Calculating cluster assignment when parameters are known

If we know the parameters of the gaussian already, we can derive the cluster assignmens as \begin{align} p(t_{i} = j|x_{i}, \theta) \propto \mathcal{N}(\mu_{j}, \Sigma_{j}) \; at \; x_{i}\newline \sum_{j=1}^{K} p(t_{i} = j|x_{i}, \theta) = 1 \end{align} where the last equation helps in normalization to get valid probability distributions.

We can notice that we have landed in a cyclic problem. Given the cluster assignments, we can always calculate the gaussian parameters, and given the gaussian parameters, cluster assignments can be calculated.

Hence, to solve the problem of estimating the GMM parameters, we break it in two steps, similar to Expectation Maximaztion (EM) Algorithm

  1. Assume a random value for the parameters of the gaussians (with all $\Sigma_{j} > 0$)

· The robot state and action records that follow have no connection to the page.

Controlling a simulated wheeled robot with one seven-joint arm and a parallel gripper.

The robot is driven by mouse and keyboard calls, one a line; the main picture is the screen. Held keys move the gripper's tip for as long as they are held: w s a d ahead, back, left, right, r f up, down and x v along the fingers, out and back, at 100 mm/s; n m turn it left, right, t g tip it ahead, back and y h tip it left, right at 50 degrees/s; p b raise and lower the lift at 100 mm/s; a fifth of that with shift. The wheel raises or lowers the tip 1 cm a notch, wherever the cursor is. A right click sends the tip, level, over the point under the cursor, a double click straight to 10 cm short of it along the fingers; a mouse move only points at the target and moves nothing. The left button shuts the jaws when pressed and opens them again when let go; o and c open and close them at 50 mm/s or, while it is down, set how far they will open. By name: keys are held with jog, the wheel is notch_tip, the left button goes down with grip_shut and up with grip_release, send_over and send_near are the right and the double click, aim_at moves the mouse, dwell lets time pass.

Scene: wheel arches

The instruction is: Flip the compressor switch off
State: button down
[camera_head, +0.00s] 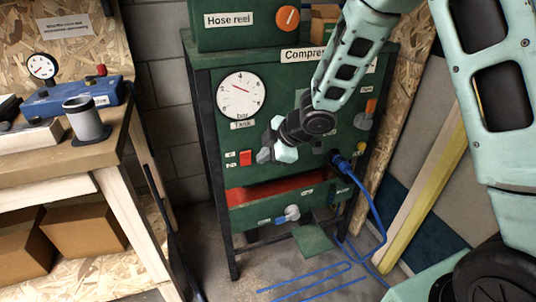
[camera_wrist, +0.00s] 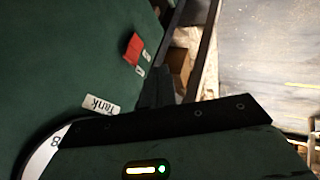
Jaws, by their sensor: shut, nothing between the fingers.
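The compressor (camera_head: 225,140) is a green cabinet with a pressure gauge and a "Tank" label. A small red switch (camera_head: 246,158) sits on its front panel, low and left, below the gauge, with two small white labels to its left. It also shows in the wrist view (camera_wrist: 133,48), with its labels beside it. I cannot tell which way it is set. My gripper (camera_head: 265,154) is shut and empty, in front of the panel just right of the switch. In the wrist view the dark fingers (camera_wrist: 157,82) show below and right of the switch, apart from it in the picture.
An orange knob (camera_head: 288,19) is on the hose reel box above. A blue hose (camera_head: 372,195) plugs into the panel at right and trails to the floor. A red-lined tray (camera_head: 262,191) lies below the panel. A workbench (camera_head: 105,150) stands at left.

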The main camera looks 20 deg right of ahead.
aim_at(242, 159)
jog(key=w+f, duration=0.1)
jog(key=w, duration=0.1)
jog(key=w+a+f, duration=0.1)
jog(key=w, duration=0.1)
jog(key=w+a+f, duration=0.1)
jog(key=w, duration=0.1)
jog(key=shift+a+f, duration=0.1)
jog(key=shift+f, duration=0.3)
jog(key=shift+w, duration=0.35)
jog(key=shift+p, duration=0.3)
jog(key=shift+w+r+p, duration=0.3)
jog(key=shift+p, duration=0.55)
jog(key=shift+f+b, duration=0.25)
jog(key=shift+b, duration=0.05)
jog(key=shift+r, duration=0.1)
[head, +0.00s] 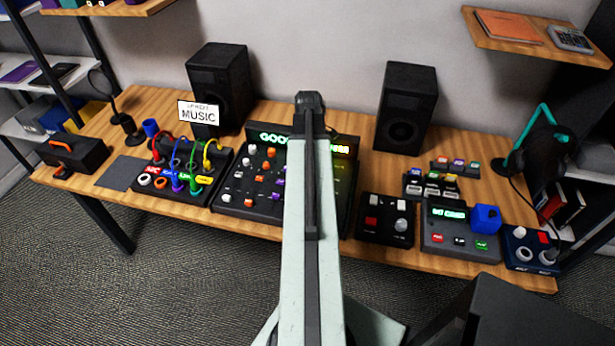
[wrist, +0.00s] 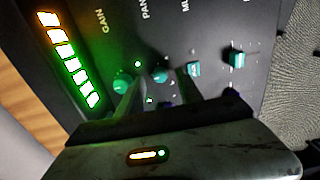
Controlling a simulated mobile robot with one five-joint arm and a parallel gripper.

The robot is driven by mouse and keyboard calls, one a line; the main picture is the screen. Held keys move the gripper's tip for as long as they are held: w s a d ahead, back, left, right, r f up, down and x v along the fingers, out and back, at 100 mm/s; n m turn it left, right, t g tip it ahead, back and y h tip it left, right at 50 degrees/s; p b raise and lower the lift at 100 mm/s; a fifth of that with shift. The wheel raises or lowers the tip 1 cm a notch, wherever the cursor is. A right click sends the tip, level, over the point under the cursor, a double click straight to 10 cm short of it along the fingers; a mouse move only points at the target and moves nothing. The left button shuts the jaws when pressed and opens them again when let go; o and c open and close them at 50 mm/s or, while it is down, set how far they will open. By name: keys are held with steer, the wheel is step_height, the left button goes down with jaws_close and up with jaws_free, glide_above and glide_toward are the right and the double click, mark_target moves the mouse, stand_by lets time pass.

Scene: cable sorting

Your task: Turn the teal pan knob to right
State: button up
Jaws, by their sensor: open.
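The teal pan knob (wrist: 160,76) is a small round knob on the dark mixer panel in the wrist view, in line with the PAN label. My gripper (wrist: 156,88) is open, its two fingers reaching toward the panel on either side of the pan knob. I cannot tell whether they touch it. In the head view my arm covers the middle of the mixer (head: 232,197) and hides the teal knobs and my fingertips. The knob's pointer is too small to read.
In the wrist view, a teal gain knob (wrist: 122,81) sits close beside the left finger. A teal square button (wrist: 194,68) and a teal fader cap (wrist: 237,57) lie to the right. A lit level meter (wrist: 68,58) is at upper left. Speakers (head: 220,85) stand behind the mixer.

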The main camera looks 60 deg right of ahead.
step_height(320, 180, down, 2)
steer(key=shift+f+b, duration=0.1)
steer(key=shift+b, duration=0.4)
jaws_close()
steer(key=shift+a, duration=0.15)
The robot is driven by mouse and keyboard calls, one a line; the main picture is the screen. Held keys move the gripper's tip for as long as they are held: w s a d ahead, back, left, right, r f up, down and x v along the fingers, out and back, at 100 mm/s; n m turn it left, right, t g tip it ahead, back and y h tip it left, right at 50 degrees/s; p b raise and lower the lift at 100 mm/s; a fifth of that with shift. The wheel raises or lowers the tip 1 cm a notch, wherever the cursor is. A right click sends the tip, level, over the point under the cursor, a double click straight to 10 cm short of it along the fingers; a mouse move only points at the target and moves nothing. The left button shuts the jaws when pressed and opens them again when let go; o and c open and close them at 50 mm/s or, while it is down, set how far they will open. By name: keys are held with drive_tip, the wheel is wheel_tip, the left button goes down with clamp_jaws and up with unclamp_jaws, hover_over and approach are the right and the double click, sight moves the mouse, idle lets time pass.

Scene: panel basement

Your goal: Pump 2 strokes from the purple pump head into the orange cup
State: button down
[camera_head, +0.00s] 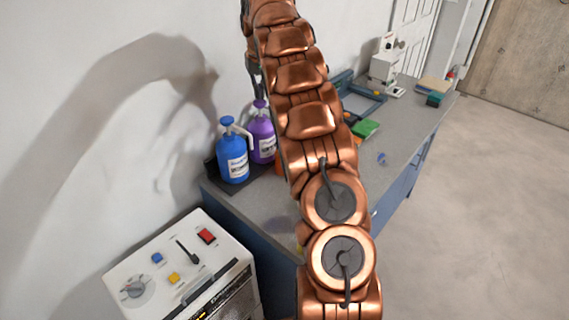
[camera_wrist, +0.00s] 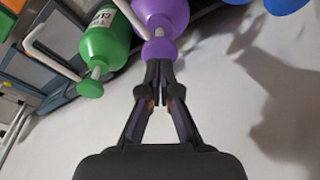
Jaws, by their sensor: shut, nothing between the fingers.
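The purple pump bottle (camera_head: 262,139) stands beside a blue one on the bench in the head view. Its pump head (camera_head: 259,104) is on top. In the wrist view the purple pump head (camera_wrist: 158,50) is at the top centre. My gripper (camera_wrist: 160,66) is shut and empty, its fingertips right at the pump head; I cannot tell whether they touch it. In the head view its fingers show dark above the purple bottle. An orange patch (camera_head: 280,168), perhaps the orange cup, is mostly hidden behind my arm.
A blue pump bottle (camera_head: 233,155) stands left of the purple one. A green pump bottle (camera_wrist: 103,40) shows in the wrist view. The wall is close behind. A white control box (camera_head: 180,265) stands in front; a white microscope-like device (camera_head: 387,66) is farther back.

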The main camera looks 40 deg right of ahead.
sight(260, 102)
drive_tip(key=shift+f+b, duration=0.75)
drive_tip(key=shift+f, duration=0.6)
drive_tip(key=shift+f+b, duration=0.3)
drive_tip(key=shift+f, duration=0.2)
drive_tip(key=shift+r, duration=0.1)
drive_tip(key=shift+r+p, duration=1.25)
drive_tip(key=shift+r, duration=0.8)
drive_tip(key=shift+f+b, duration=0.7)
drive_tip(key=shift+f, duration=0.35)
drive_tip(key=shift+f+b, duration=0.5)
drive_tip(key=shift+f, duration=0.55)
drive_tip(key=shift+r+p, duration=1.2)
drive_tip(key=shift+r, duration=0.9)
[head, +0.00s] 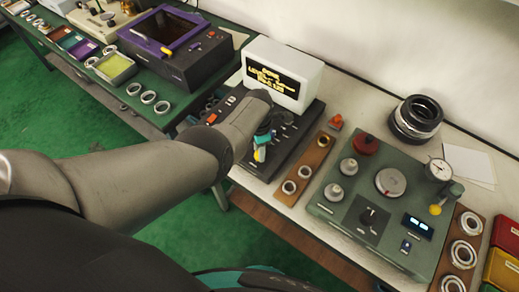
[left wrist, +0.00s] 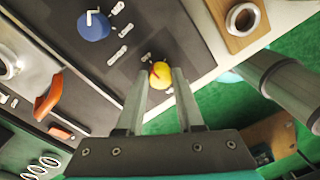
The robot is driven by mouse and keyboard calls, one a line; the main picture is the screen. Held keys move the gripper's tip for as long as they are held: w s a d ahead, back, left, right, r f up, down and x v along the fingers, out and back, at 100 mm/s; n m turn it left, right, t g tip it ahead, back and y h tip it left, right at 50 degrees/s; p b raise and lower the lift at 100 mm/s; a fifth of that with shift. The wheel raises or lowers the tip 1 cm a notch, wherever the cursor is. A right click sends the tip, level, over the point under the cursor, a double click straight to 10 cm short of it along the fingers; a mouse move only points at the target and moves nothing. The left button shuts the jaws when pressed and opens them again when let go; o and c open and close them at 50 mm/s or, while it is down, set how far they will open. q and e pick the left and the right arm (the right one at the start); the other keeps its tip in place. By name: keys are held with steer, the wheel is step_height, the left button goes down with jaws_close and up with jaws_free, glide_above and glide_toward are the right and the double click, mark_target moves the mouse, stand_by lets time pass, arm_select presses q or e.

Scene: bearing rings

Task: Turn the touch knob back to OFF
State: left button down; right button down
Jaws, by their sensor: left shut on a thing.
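A round yellow knob (left wrist: 165,76) with a red mark stands on the dark control panel (head: 285,140) below the white monitor (head: 284,73). My left gripper (left wrist: 158,76) has its two fingers on either side of this knob and is shut on it. In the head view the yellow knob (head: 259,154) shows just below my left gripper (head: 262,147), partly covered by it. A blue knob (left wrist: 93,25) with a white pointer sits apart on the same panel. My right gripper is not in view.
A brown strip with rings (head: 304,172) lies right of the panel. Beyond it stands a green unit (head: 336,209) with knobs and a dial. An orange lever (left wrist: 48,97) rises from the panel. A purple-framed machine (head: 205,66) stands to the left.

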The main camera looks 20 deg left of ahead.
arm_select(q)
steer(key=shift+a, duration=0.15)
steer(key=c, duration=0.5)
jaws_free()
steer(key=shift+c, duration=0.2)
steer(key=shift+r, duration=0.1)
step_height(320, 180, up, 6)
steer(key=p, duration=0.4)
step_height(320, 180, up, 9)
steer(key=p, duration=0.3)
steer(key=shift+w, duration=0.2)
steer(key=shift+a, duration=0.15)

  2. Repeat until convergence of likelihood

    1. Calculate cluster assignments for all points using \begin{align} p(t_{i} = j|x_{i}, \theta) \propto \mathcal{N}(\mu_{j}, \Sigma_{j}) \; at \; x_{i}, \quad \sum_{j=1}^{K} p(t_{i} = j|x_{i}, \theta) = 1 \end{align}

    2. Calculate gaussian parameters using the above cluster assignments \begin{align} \mu_{j} = \frac{\sum_{i=1}^{N} p(t_{i} = j|x_{i}, \theta) x_{i}}{\sum_{i=1}^{N} p(t_{i} = j|x_{i}, \theta)} \end{align}

This is a simpliefied version of EM algorithm. EM is known to give local optima (global optima is NP hard) and hence the results will vary with different initializations. Advisable to try and check different initializations.